January 29, 2012 § Leave a comment
After almost three weeks I am 430 pages into A Dance With Dragons; slow progress but I am reading consistently. I had a job interview last week that didn’t go too well and right now I want to curl up into a ball. It was my fourth job interview in the last year and although I know that the industry I want to get into is super competitive and jobs are scarce, the rejection still stings. The grey, dreary weather isn’t helping my mood, and it’s making me wonder if I’m craving fantasy because of how dissatisfied I am with real life.
So far, A Dance With Dragons is surpassing my expectations. It is unbelievably epic. I’d say to anyone who is currently halfway through the series- you have to keep going, just to get to read this book! Game of Thrones has to be the most brilliant series of books I’ve ever encountered, just for the insane level of detail and plotting. I can’t even imagine what George R. R. Martin’s office must look like. How does he keep track of it all?
January 3, 2012 § Leave a comment
I’ll begin with a cliché; wow, how time flies! Autumn is my favourite season, and I’ve really been enjoying how mild the weather has been the last three months. Unfortunately today it is wet and windy, and somehow, January. With it being the new year, amidst plans and promises to be more productive, my mind has flown back towards this blog that I began at the beginning of October. I’ve read plenty of books since then.
I was reading Perfume by Suskind when I started the blog, and I’m still not sure how I felt about it. I was torn between wanting to give Grenouille a good slap and hiding under the covers from his creepy face. Possibly, having seen the film, my experience of the book was a little spoiled. I knew what was going to happen and there was no suspense. My favourite character of the novel was Baldini. I found all the little details about the perfume business in France and Baldini’s petty little professional jealousies really interesting. Then Grenouille goes off and lives in a cave for a year and I completely lost interest.

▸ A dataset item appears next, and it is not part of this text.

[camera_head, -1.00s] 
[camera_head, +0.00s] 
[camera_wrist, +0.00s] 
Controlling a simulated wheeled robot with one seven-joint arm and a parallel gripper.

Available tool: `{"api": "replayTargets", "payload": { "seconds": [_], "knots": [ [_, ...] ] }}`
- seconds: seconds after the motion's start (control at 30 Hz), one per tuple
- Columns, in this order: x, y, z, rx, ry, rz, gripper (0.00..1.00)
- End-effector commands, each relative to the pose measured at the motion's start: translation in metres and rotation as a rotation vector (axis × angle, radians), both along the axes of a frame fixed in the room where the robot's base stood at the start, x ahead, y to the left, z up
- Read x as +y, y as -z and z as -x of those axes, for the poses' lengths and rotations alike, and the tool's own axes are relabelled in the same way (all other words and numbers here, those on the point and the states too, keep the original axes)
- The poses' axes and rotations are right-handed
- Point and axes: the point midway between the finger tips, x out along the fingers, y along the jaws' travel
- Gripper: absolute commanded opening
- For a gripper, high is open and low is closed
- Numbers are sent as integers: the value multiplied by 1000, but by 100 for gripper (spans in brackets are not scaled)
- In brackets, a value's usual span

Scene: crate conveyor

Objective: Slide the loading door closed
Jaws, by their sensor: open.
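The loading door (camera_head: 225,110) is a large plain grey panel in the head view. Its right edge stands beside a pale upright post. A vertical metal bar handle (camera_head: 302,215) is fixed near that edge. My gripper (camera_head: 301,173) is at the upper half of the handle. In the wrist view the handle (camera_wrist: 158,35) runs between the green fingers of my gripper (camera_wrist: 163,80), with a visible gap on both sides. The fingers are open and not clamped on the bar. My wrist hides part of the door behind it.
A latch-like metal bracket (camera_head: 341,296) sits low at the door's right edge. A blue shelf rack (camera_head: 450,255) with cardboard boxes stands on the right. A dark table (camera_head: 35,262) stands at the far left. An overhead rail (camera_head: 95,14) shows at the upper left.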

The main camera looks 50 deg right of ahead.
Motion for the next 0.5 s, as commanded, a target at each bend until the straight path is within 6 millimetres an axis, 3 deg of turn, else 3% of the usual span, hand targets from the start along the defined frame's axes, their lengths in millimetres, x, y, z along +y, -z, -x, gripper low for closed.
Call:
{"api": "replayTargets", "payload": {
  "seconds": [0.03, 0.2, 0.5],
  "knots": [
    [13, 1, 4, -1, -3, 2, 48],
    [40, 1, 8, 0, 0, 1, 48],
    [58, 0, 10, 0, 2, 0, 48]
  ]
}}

Over Halloween I dipped into some seasonally appropriate books; We Have Always Lived in the Castle by Shirley Jackson and The Man in the Picture: A Ghost Story by Susan Hill. The Shirley Jackson was a re-read, she’s one of my favourite authors and I feel sad that I’ve probably read almost everything that she’s written. I still mournfully scan charity shop shelves looking for some obscure out of print treasure. Sometimes I think that my love of Halloween comes from the sort of books I love to read; twisty Victorian Gothic masterpieces and weird, sad novels about loneliness and madness.
As the ghostly days waned and Christmas lights started to appear in the streets I returned to my current reading obsession, which began back in August in Estonia. The title of the post probably gives away that I am talking about Game of Thrones. I admit that I’d never even heard of the series until all the publicity over the HBO series (which is amazing); I tend to have my head in the sand over anything published after 1960. I devoured the first book in the series on the ferry from Tallinn to Helsinki, and by November I was ready to start on the fourth. I don’t want to give any spoilers, because I would hate to ruin anyone’s experience of reading these amazing books, but I was expecting to be disappointed by A Feast for Crows. The Amazon reviews were largely ‘blah’, with a lot people saying that the series had lost it’s way. I was, however, pleasantly surprised. The book set up an incredible amount of ‘oh my god’ cliffhangers, and left me desperate to read the next book (which is my favourite Christmas present). The series is slow-moving, and I can understand people’s frustration at the sheer scale and the amount of time they are expected to dedicate to reading it. I don’t think it’s meant to be fast moving though, it’s meant to be huge and epic, almost like trying to write about the War of the Roses from every possible angle in minute detail. The only thing I could wish for is that George would write a bit faster so that we could have the next installment sometime in the next five years please!